Chechen Leader Enforces Islamic Dress Code, Rights Group Says

Ramzan Kadyrov, the Kremlin-backed leader of Russia’s mainly Muslim Chechnya region, is forcing women to respect an Islamic dress code and condoning punitive attacks on those who defy the rules, Human Rights Watch said.

Chechen authorities are requiring women to wear a headscarf and dress in long skirts and sleeves in all public places, including offices, schools, universities, entertainment venues, movie theaters and outdoor areas, the New York-based rights group said in a report issued today.

In mid-2010, men mostly dressed like local law enforcement officials shot dozens of women in the Chechen capital Grozny with paintball guns for wearing clothes deemed to be revealing, the group said. The men also handed out leaflets that warned the women they would face more “persuasive” measures if they failed to comply, the report said.

Then-Russian President Vladimir Putin, now prime minister, groomed Kadyrov, 34, to lead Chechnya after his father Akhmad was killed in a bomb attack in 2004. The southern region has been wracked by two separatist wars since the collapse of the Soviet Union. Kadyrov and his father initially fought on the rebel side before swearing loyalty to Moscow. Human Rights Watch, which tracks government abuse, has accused Kadyrov of ordering abductions and torture. He has denied the allegations.

The efforts to enforce an Islamic dress code violate Russian law, said Human Rights Watch researcher Tanya Lokshina.

Dress Code

“These attacks against women are outrageous and the alleged involvement of law enforcement officials is of special concern,” Lokshina said in a statement. “The Kremlin should publicly and unambiguously make clear, in particular to the Chechen authorities, that Chechen women, like all Russians, are free to dress as they choose.”
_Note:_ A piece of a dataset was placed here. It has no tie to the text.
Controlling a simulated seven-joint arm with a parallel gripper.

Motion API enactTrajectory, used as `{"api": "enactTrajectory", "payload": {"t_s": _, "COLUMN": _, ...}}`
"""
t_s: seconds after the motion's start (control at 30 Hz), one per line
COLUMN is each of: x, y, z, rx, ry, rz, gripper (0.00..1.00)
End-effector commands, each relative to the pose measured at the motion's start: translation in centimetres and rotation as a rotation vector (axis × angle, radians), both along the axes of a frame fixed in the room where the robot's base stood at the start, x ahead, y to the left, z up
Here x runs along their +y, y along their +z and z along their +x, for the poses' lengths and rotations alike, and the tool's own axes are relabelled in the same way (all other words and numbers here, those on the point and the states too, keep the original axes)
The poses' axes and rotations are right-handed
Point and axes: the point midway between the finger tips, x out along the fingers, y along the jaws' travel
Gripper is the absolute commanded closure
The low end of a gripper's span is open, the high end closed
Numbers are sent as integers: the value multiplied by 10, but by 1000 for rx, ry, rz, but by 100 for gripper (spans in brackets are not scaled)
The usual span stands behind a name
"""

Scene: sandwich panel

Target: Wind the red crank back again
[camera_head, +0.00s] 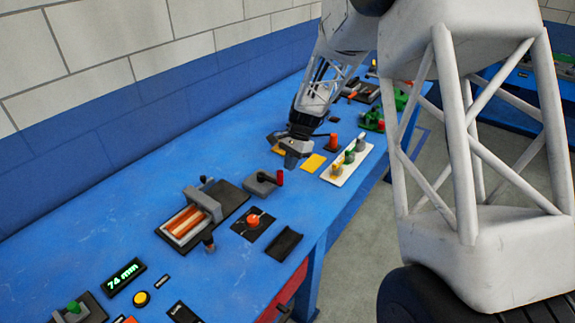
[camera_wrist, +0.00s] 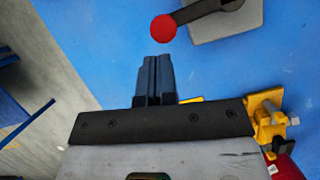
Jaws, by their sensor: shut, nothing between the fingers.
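The red crank is a grey block (camera_head: 262,183) with a dark arm and a red knob (camera_head: 280,177), on the blue bench. In the wrist view its red knob (camera_wrist: 163,28) is at the top, with the dark arm (camera_wrist: 200,10) running right to the grey block (camera_wrist: 232,22). My gripper (camera_head: 291,160) is above the bench, just behind the crank in the head view. In the wrist view its closed fingers (camera_wrist: 157,62) point towards the red knob, with a small gap in the picture. The fingers hold nothing. Their height above the bench is hard to tell.
A slide device (camera_head: 205,213), an orange knob (camera_head: 253,219) and a black tray (camera_head: 283,245) are nearer. A display (camera_head: 125,277) reads 74 mm.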

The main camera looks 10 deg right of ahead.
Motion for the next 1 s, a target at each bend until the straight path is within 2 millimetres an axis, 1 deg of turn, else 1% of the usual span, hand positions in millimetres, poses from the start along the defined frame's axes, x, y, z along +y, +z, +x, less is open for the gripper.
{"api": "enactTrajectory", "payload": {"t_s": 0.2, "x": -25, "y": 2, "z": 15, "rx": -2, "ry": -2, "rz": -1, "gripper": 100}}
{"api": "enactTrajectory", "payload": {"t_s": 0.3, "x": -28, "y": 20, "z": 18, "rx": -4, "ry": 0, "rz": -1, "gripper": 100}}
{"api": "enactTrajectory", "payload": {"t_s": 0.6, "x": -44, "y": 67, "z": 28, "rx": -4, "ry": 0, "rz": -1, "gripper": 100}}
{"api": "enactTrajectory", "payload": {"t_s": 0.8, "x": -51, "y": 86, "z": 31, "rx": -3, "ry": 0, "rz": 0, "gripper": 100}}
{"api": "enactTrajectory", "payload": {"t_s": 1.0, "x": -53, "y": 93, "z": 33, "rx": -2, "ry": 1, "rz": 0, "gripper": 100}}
Kadyrov in a Feb. 19 interview with Bloomberg News said he had issued instructions for the dress code to protect Chechen women’s modesty in compliance with Russian laws.

“If we tell them to respect a certain dress code, then they must do so,” Kadyrov said. “We have the right to do so, we are applying the laws of the Chechen republic, which don’t contradict those of the Russian Federation.”